THE TASK
Each line of the data that includes the string "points" is to be copied out.

TASK DATA
•••
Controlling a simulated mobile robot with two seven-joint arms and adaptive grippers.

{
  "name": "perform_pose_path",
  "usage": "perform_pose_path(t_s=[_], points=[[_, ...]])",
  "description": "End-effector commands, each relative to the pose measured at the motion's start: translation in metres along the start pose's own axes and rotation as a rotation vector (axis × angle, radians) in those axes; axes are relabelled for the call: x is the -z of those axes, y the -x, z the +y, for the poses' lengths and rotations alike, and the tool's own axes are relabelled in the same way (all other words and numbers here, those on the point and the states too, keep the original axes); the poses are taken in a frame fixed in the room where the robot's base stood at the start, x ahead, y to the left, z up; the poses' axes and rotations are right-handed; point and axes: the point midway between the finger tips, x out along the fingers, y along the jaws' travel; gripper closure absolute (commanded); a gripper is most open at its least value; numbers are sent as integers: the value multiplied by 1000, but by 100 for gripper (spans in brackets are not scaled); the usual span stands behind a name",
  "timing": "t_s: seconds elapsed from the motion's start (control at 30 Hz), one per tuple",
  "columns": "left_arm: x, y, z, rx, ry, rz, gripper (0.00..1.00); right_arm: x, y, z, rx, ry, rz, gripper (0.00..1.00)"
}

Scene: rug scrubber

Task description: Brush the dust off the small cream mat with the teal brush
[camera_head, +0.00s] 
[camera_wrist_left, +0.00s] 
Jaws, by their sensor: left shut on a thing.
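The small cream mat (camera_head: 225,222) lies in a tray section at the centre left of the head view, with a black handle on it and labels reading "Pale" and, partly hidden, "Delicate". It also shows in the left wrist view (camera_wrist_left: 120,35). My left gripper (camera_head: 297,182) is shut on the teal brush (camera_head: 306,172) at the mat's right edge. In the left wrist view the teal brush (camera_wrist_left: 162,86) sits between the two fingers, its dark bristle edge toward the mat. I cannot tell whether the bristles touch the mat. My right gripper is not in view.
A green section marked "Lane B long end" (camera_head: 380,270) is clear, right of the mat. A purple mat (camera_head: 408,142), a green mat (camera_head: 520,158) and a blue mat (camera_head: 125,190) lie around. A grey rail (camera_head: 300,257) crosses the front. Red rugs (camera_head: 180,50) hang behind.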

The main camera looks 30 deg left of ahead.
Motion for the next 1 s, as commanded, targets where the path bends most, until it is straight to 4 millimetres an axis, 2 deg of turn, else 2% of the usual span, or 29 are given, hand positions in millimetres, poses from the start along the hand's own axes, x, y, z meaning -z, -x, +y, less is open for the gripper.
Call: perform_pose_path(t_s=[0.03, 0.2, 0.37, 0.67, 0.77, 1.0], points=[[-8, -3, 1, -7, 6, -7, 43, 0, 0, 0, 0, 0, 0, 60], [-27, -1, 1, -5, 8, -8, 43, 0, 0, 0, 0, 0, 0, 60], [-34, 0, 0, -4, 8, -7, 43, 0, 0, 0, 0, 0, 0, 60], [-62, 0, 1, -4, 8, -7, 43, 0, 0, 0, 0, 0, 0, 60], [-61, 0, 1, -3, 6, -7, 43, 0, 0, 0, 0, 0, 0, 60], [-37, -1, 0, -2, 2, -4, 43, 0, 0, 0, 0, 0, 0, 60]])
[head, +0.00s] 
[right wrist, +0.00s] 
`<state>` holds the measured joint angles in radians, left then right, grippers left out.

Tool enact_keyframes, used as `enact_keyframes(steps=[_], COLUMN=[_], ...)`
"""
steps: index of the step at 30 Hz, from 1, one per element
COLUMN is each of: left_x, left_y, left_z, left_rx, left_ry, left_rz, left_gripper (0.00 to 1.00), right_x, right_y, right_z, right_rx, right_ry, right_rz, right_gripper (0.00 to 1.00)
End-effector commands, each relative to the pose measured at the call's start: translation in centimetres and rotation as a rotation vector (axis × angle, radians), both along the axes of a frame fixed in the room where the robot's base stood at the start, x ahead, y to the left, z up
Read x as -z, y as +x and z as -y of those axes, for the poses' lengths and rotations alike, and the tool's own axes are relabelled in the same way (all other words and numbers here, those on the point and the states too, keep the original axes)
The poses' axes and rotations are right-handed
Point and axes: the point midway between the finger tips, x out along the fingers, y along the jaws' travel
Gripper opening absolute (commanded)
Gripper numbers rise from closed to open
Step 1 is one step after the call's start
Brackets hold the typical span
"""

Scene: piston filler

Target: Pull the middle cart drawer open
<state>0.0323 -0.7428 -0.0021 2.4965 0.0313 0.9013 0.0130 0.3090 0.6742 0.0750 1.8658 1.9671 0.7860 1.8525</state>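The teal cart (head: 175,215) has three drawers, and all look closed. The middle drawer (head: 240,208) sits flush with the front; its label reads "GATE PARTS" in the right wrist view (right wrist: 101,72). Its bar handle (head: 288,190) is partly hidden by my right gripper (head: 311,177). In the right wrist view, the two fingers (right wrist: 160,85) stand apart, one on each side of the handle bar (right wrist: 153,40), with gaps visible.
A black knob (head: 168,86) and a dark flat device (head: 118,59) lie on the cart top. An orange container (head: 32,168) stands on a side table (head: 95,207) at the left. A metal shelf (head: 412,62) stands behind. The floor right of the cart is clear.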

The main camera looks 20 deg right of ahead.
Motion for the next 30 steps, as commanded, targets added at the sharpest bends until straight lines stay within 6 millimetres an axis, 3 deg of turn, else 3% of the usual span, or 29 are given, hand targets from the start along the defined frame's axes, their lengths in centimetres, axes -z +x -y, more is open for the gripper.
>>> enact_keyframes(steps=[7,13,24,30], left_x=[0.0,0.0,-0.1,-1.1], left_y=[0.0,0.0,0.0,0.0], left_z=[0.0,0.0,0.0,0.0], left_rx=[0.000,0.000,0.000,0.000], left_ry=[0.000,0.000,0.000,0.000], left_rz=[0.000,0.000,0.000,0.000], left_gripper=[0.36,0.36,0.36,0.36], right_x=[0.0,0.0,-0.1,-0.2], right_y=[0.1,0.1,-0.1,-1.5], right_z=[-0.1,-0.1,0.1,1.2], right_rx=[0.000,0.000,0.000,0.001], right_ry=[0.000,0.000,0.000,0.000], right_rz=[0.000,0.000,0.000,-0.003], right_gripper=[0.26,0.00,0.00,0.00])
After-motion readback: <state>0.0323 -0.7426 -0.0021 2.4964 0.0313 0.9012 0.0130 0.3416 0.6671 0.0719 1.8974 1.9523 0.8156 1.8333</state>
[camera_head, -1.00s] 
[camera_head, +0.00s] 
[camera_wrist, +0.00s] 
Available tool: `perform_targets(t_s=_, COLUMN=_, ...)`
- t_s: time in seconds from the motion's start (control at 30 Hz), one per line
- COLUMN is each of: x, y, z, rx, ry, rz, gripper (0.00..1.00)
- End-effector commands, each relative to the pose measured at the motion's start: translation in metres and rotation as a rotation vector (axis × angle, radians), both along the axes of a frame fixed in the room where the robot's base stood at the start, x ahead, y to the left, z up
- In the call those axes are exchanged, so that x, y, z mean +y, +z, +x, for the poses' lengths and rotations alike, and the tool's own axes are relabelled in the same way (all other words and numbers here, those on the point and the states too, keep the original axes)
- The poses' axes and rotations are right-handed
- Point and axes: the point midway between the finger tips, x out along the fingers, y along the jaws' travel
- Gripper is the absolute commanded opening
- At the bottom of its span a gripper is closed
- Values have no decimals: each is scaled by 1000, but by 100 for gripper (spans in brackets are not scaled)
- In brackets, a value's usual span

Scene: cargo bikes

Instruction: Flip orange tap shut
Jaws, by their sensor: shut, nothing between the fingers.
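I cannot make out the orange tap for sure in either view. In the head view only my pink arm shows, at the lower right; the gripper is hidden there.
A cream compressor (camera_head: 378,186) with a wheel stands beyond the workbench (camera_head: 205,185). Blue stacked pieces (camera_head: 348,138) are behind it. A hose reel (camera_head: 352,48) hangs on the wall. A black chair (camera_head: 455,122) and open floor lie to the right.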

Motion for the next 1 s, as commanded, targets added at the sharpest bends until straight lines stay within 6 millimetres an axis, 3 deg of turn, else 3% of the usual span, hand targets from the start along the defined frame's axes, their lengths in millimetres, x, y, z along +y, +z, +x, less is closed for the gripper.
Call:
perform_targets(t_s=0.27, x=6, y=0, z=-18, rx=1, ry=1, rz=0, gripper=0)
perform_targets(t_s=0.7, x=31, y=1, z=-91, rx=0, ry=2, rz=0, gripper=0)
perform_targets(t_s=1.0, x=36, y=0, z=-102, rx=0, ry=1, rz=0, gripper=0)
•••
OUTPUT FOR THIS EXERCISE
  "usage": "perform_pose_path(t_s=[_], points=[[_, ...]])",
Call: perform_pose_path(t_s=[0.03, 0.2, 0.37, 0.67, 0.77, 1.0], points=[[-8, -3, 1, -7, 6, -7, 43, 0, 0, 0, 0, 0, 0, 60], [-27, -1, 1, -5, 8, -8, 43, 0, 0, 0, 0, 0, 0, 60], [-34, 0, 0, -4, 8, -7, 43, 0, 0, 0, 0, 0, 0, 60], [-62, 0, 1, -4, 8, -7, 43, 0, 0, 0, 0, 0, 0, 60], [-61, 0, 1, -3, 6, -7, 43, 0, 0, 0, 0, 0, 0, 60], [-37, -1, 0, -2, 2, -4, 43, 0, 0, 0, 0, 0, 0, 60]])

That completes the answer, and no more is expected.